In response to Chicago-based friends who backed out of ACL after hearing the gunman had possibly targeted Lollapalooza (also produced by Austin-based company C3 Presents), 42-year-old April Riggs, a local employee of fest sponsor High Brew Coffee and frequent international fest-goer, echoed that solidarity in her comments to Billboard on Saturday: “I’m not some badass, but I don’t worry about it … I travel the world,” she said. “I did think twice before I got on the London Underground with all the bombings that have happened, but I’m still gonna do it. I’ve been in car wrecks, I’ve been in bike wrecks, and I still ride a bike, and I still drive a car. I equate this the same way – you’re not taking festivals away from me. “

Across the board, people expressed a sense of safety in the liberal hub of Austin and especially at the festival, which is removed from the sightlines of any buildings tall enough to harbor an active shooter. Additionally, ACL underwent stringent safety checks in light of the events in Vegas, according to a statement issued by Austin Police Chief Brian Manley on Oct. 2.

“There will be large number of officers in a concentrated area at this festival,” he said. “Actually, from that perspective, it’s going to be the safest part of the city to be in during both weekends just because of the sheer numbers of officers that will be present.”

Despite those assurances, ACL Fest offered an unprecedented no-questions-asked refund option to ticketholders in the event of any reservations about attending. Organizers informed Billboard on Sunday that refunds were minimal and, in fact, were exceeded by week-of ticket sales.

“It did cross my mind (to get a refund),” said 47-year-old Michael Casamassa of Austin, who spoke to Billboard Friday with his 3-year-old daughter Isabella perched atop his shoulders. “But what ultimately swayed me was that I want to make sure my daughter has all the experiences that she can growing up … to make sure that she’s nurtured and understands the bigger picture of things. We have several friends [who] have kids, and they’re all here. At the end of the day, we have to live our lives and that’s maybe the best message you can send.”

Even 32-year-old Ricky Paredes and 25-year-old Edith Covarruvius of Canyon Lake, TX -- whose close family friends were at the Las Vegas country fest and aided some of those injured in escaping -- said they never considered backing out.

“We bought our tickets on pre-sale before we even knew who was gonna play,” said Paredes. “And we did talk about refunds, but not in a serious way. We knew that we were not going to change our mind about coming to the festival, and when we saw how good security was checking everyone, we felt safe immediately.”

“You can’t always listen to the sensationalism of the media,” added Covarruvius. “If that’s the case, you’re going to be afraid your whole life … because anything can happen anywhere.”

Several performing musicians likewise spoke candidly about defying such fears by upholding live music as a cornerstone of human empathy; JAY-Z reminded fans Friday night that “love will always conquer hate”; Red Hot Chili Peppers bassist Flea referred to it during the band’s Saturday headlining set as “a big fucking bubble of love that protects us all the time"; Vegas group the Killers’ frontman Brandon Flowers encouraged people to “[never] let any motherfucker get in the way of what you wanna do”; and rapper Ice Cube took the most head-on tone with his Saturday evening statement: “I'm so happy to be here showing the world that we aren't scared of that bullshit in Las Vegas.
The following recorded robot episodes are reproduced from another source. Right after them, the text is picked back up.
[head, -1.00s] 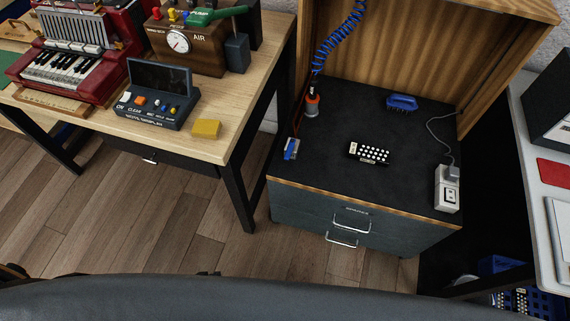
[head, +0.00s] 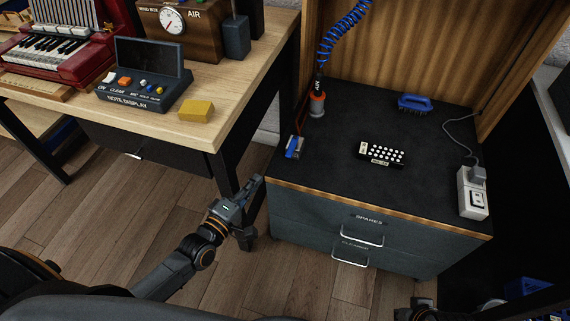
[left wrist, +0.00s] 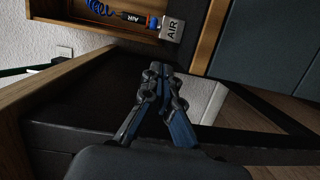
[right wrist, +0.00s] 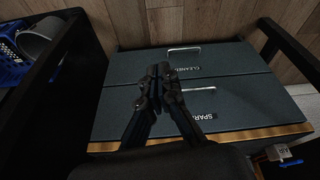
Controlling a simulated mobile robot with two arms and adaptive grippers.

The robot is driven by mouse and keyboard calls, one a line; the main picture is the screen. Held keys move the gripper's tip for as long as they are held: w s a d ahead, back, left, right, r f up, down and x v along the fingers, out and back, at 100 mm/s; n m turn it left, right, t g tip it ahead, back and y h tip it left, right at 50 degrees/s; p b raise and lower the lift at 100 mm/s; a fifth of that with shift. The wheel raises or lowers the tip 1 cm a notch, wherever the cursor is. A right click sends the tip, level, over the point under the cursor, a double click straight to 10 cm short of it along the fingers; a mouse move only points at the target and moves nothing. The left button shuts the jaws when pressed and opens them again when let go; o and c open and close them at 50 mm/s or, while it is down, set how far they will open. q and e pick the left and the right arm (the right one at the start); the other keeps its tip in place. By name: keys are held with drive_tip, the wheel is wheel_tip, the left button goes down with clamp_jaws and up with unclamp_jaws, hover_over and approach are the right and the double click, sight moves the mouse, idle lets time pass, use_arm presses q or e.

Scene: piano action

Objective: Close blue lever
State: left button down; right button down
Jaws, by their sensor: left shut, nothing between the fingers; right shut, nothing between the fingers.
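The blue lever (head: 296,143) is on a small valve at the front left corner of the dark cabinet top. In the right wrist view, a blue part (right wrist: 291,163) shows beside the AIR label at the lower right. My right gripper (right wrist: 160,70) is shut and empty, over the drawer fronts.
The workbench (head: 225,105) with a yellow sponge (head: 196,111) stands left. Drawer handles (head: 361,238) stick out in front.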

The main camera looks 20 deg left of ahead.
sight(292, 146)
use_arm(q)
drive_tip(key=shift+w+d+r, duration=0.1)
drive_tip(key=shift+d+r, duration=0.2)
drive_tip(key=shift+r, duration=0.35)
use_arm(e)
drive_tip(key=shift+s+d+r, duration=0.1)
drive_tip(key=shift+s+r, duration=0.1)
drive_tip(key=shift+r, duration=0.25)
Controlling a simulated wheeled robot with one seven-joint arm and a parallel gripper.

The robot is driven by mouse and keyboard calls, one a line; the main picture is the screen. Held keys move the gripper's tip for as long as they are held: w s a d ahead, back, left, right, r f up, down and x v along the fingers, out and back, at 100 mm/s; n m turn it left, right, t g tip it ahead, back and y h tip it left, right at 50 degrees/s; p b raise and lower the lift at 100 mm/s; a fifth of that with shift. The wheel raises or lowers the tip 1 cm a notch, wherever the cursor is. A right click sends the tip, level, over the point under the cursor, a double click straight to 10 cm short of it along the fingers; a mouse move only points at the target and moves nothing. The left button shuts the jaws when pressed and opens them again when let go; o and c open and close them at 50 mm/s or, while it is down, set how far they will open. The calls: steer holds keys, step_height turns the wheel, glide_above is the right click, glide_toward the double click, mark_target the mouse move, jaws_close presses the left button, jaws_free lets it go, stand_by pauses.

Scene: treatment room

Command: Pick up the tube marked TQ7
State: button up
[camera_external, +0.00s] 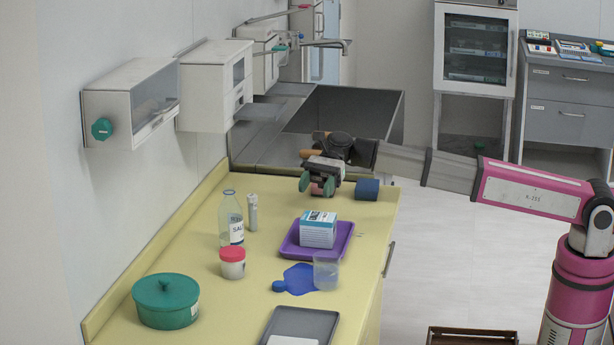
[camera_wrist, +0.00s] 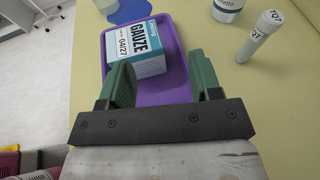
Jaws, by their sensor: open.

I'm glad y'all came … because it's nothing but love here.”

During a backstage interview with Billboard prior to his Friday afternoon performance, Lukas Nelson (eldest son of Willie) added his two cents on the matter by poignantly tying in the passing of Tom Petty the day after the Vegas shooting (the Heartbreakers frontman was honored throughout the weekend by way of various tributes, including Nelson’s own take on “American Girl” to conclude his set).

Tom Petty dying [after the shooting] really hurt -- it was a double whammy,” he said. “But one positive thing that came out of it, a gift that Tom gave us, is that instead of the fear or the steady kind of lull that we’d all be feeling after this shooting, we got to blare Tom’s music in our cars and homes, and it really lifted my spirits up in another way … I saw a shooting star when he left. I don’t know why he chose to leave when he did, but it kept us out of fear, so I’m grateful to him for that, too.”

Determined to strike down any rationalization to give into fear rather than ardently pursue compassion, Nelson added, “[The Vegas shooting] was an attack on [the way music lifts you up], on the freedom it brings, and we can’t let those people win who would want us to stop gathering in large crowds and having a good time. We have to keep going out in force and spreading love through music.”